**Stated problem**
Reproduce the listing verbatim.

**Material provided**
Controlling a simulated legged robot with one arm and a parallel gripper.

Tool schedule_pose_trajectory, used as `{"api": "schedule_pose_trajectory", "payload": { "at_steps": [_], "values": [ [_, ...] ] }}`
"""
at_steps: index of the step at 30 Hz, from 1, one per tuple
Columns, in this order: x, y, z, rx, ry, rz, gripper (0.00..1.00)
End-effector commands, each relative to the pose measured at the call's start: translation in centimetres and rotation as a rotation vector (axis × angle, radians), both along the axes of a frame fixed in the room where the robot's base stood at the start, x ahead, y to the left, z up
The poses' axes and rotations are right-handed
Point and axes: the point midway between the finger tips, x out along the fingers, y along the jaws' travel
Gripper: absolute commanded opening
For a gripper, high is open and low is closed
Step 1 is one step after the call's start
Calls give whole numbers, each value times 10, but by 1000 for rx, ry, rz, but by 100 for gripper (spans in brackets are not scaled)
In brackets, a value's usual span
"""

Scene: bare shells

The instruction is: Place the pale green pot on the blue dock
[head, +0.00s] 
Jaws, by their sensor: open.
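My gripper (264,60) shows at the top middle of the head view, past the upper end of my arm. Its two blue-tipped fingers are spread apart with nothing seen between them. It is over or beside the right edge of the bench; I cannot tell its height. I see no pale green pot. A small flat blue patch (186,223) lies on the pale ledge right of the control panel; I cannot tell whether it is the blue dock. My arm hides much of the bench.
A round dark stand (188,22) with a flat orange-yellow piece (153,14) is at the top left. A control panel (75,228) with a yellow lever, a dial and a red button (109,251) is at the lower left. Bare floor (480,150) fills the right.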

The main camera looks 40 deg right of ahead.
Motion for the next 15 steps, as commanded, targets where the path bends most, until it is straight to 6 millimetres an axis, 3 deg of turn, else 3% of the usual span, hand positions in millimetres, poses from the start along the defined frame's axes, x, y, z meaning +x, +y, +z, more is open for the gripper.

**Full answer**
Controlling a simulated legged robot with one arm and a parallel gripper.

Tool schedule_pose_trajectory, used as `{"api": "schedule_pose_trajectory", "payload": { "at_steps": [_], "values": [ [_, ...] ] }}`
"""
at_steps: index of the step at 30 Hz, from 1, one per tuple
Columns, in this order: x, y, z, rx, ry, rz, gripper (0.00..1.00)
End-effector commands, each relative to the pose measured at the call's start: translation in centimetres and rotation as a rotation vector (axis × angle, radians), both along the axes of a frame fixed in the room where the robot's base stood at the start, x ahead, y to the left, z up
The poses' axes and rotations are right-handed
Point and axes: the point midway between the finger tips, x out along the fingers, y along the jaws' travel
Gripper: absolute commanded opening
For a gripper, high is open and low is closed
Step 1 is one step after the call's start
Calls give whole numbers, each value times 10, but by 1000 for rx, ry, rz, but by 100 for gripper (spans in brackets are not scaled)
In brackets, a value's usual span
"""

Scene: bare shells

The instruction is: Place the pale green pot on the blue dock
[head, +0.00s] 
Jaws, by their sensor: open.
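My gripper (264,60) shows at the top middle of the head view, past the upper end of my arm. Its two blue-tipped fingers are spread apart with nothing seen between them. It is over or beside the right edge of the bench; I cannot tell its height. I see no pale green pot. A small flat blue patch (186,223) lies on the pale ledge right of the control panel; I cannot tell whether it is the blue dock. My arm hides much of the bench.
A round dark stand (188,22) with a flat orange-yellow piece (153,14) is at the top left. A control panel (75,228) with a yellow lever, a dial and a red button (109,251) is at the lower left. Bare floor (480,150) fills the right.

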The main camera looks 40 deg right of ahead.
Motion for the next 15 steps, as commanded, targets where the path bends most, until it is straight to 6 millimetres an axis, 3 deg of turn, else 3% of the usual span, hand positions in millimetres, poses from the start along the defined frame's axes, x, y, z meaning +x, +y, +z, more is open for the gripper.

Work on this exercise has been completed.